─── RECORD EXCERPTS ───
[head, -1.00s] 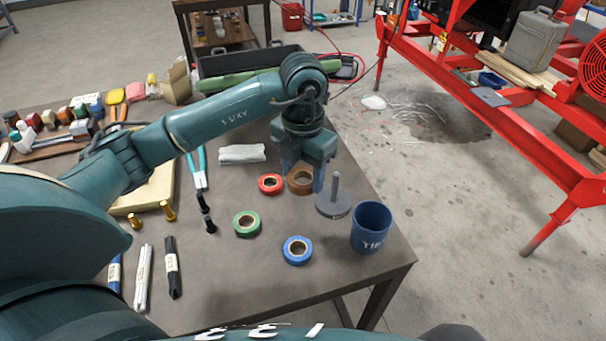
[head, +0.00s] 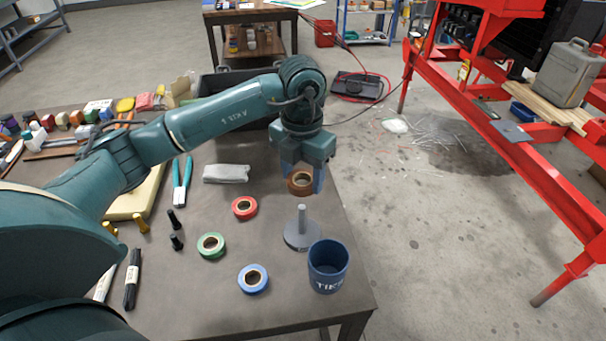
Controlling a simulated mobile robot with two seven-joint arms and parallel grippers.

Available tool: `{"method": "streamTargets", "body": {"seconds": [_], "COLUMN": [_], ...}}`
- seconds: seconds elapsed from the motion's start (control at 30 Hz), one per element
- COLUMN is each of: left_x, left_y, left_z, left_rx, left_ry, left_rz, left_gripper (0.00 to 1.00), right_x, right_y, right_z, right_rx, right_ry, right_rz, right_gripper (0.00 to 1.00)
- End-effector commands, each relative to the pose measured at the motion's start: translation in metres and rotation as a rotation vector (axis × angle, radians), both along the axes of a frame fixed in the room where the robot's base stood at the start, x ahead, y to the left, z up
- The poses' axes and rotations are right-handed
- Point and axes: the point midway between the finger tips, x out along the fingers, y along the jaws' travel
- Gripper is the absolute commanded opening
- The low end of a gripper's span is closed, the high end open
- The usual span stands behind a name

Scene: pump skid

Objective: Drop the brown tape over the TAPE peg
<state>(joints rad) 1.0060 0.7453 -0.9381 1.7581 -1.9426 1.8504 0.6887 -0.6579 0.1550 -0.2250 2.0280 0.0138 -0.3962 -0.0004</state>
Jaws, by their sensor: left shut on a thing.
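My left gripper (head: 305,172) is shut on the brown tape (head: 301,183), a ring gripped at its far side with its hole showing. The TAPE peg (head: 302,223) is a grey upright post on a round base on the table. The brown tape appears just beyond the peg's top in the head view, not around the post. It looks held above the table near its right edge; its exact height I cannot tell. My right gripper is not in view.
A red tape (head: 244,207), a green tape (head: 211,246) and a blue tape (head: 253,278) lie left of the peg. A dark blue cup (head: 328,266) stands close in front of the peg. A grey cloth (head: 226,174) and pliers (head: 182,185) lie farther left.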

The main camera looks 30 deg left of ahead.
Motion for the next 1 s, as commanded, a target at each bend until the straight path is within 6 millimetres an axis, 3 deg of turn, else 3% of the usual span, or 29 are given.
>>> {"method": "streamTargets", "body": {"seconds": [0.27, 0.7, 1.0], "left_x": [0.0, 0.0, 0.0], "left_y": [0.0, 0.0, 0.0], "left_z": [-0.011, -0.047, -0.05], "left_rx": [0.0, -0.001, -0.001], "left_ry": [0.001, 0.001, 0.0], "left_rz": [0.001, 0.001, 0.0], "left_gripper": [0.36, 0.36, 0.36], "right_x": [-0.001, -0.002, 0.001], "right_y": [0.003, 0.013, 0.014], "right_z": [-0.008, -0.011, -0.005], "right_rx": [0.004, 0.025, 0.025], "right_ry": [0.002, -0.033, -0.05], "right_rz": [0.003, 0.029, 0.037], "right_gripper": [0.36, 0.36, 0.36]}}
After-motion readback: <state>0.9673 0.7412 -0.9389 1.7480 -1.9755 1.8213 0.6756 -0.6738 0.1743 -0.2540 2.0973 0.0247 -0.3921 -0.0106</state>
───
─── RECORD EXCERPTS ───
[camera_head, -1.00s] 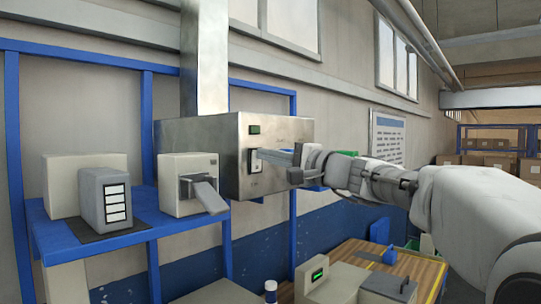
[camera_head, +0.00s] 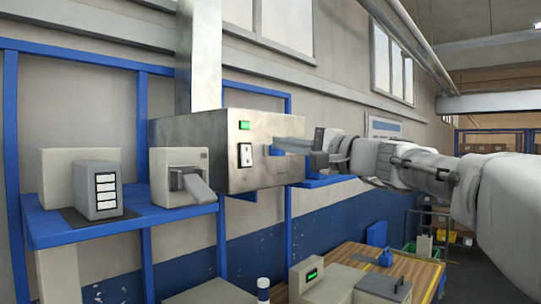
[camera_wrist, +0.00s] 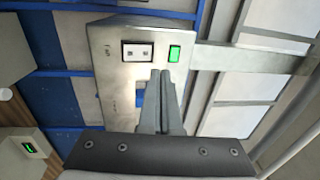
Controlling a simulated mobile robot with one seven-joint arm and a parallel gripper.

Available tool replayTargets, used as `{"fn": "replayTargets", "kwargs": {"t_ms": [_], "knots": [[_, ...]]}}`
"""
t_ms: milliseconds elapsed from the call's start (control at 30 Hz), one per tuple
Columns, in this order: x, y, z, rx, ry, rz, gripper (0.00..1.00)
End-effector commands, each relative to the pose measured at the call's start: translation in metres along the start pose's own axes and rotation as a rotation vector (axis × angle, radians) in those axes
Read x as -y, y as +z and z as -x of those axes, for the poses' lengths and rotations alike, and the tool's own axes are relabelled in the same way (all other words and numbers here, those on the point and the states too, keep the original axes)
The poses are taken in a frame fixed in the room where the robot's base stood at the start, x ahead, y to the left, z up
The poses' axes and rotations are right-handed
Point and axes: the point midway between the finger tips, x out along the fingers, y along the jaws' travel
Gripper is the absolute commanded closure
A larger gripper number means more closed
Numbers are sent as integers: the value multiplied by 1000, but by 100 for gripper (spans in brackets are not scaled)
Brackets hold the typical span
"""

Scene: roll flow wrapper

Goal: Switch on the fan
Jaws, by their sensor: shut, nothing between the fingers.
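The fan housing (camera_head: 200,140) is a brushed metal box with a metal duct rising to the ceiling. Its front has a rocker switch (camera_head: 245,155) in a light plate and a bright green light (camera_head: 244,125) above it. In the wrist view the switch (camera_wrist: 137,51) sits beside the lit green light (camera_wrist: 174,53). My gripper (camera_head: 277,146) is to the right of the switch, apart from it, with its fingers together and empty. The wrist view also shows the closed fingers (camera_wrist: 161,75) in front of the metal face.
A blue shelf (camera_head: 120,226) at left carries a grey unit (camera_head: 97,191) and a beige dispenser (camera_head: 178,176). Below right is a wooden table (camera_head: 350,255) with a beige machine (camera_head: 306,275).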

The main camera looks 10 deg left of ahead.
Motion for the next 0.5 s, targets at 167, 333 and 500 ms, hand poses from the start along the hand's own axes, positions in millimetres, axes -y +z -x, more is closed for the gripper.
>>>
───
__EXERCISE INSTRUCTIONS__
Write out the lines beginning with the one that contains "[camera_wrist, +0.00s]" and ending with the one that contains "The main camera looks 10 deg left of ahead.", exactly as given. Leave pictures out.

__TASK SOLUTION__
[camera_wrist, +0.00s] 
Controlling a simulated mobile robot with one seven-joint arm and a parallel gripper.

Available tool replayTargets, used as `{"fn": "replayTargets", "kwargs": {"t_ms": [_], "knots": [[_, ...]]}}`
"""
t_ms: milliseconds elapsed from the call's start (control at 30 Hz), one per tuple
Columns, in this order: x, y, z, rx, ry, rz, gripper (0.00..1.00)
End-effector commands, each relative to the pose measured at the call's start: translation in metres along the start pose's own axes and rotation as a rotation vector (axis × angle, radians) in those axes
Read x as -y, y as +z and z as -x of those axes, for the poses' lengths and rotations alike, and the tool's own axes are relabelled in the same way (all other words and numbers here, those on the point and the states too, keep the original axes)
The poses are taken in a frame fixed in the room where the robot's base stood at the start, x ahead, y to the left, z up
The poses' axes and rotations are right-handed
Point and axes: the point midway between the finger tips, x out along the fingers, y along the jaws' travel
Gripper is the absolute commanded closure
A larger gripper number means more closed
Numbers are sent as integers: the value multiplied by 1000, but by 100 for gripper (spans in brackets are not scaled)
Brackets hold the typical span
"""

Scene: roll flow wrapper

Goal: Switch on the fan
Jaws, by their sensor: shut, nothing between the fingers.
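The fan housing (camera_head: 200,140) is a brushed metal box with a metal duct rising to the ceiling. Its front has a rocker switch (camera_head: 245,155) in a light plate and a bright green light (camera_head: 244,125) above it. In the wrist view the switch (camera_wrist: 137,51) sits beside the lit green light (camera_wrist: 174,53). My gripper (camera_head: 277,146) is to the right of the switch, apart from it, with its fingers together and empty. The wrist view also shows the closed fingers (camera_wrist: 161,75) in front of the metal face.
A blue shelf (camera_head: 120,226) at left carries a grey unit (camera_head: 97,191) and a beige dispenser (camera_head: 178,176). Below right is a wooden table (camera_head: 350,255) with a beige machine (camera_head: 306,275).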

The main camera looks 10 deg left of ahead.

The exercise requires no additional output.